### Dataset section ###

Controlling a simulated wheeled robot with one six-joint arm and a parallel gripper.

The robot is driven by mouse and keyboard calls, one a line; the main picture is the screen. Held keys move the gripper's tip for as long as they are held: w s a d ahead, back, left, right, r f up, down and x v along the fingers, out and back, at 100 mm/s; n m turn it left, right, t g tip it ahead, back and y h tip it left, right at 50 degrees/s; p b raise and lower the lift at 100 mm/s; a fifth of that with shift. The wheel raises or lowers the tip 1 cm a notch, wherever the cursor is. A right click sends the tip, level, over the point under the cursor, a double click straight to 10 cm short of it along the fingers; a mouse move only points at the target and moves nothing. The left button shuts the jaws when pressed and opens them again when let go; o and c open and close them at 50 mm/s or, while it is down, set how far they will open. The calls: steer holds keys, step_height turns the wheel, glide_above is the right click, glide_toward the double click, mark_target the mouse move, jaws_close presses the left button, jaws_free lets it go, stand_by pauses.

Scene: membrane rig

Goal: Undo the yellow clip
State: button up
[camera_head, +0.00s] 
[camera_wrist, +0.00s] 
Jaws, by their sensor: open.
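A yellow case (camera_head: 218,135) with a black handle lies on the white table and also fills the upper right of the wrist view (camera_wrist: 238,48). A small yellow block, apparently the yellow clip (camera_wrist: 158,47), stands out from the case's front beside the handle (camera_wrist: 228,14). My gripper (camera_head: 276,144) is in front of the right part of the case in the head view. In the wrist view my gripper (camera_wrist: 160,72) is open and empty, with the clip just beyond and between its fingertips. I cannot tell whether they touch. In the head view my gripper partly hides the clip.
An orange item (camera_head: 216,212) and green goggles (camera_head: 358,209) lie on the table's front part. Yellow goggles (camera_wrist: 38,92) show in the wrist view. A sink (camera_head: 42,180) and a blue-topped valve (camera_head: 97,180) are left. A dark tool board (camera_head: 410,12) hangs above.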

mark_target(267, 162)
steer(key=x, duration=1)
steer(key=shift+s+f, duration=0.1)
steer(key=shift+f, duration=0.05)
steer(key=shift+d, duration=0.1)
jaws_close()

###

# What to do:
Everything from the first line through the line containing "State: button up" should be quoted exactly, and nothing beyond it.

# Exercise answer:
Controlling a simulated wheeled robot with one six-joint arm and a parallel gripper.

The robot is driven by mouse and keyboard calls, one a line; the main picture is the screen. Held keys move the gripper's tip for as long as they are held: w s a d ahead, back, left, right, r f up, down and x v along the fingers, out and back, at 100 mm/s; n m turn it left, right, t g tip it ahead, back and y h tip it left, right at 50 degrees/s; p b raise and lower the lift at 100 mm/s; a fifth of that with shift. The wheel raises or lowers the tip 1 cm a notch, wherever the cursor is. A right click sends the tip, level, over the point under the cursor, a double click straight to 10 cm short of it along the fingers; a mouse move only points at the target and moves nothing. The left button shuts the jaws when pressed and opens them again when let go; o and c open and close them at 50 mm/s or, while it is down, set how far they will open. The calls: steer holds keys, step_height turns the wheel, glide_above is the right click, glide_toward the double click, mark_target the mouse move, jaws_close presses the left button, jaws_free lets it go, stand_by pauses.

Scene: membrane rig

Goal: Undo the yellow clip
State: button up

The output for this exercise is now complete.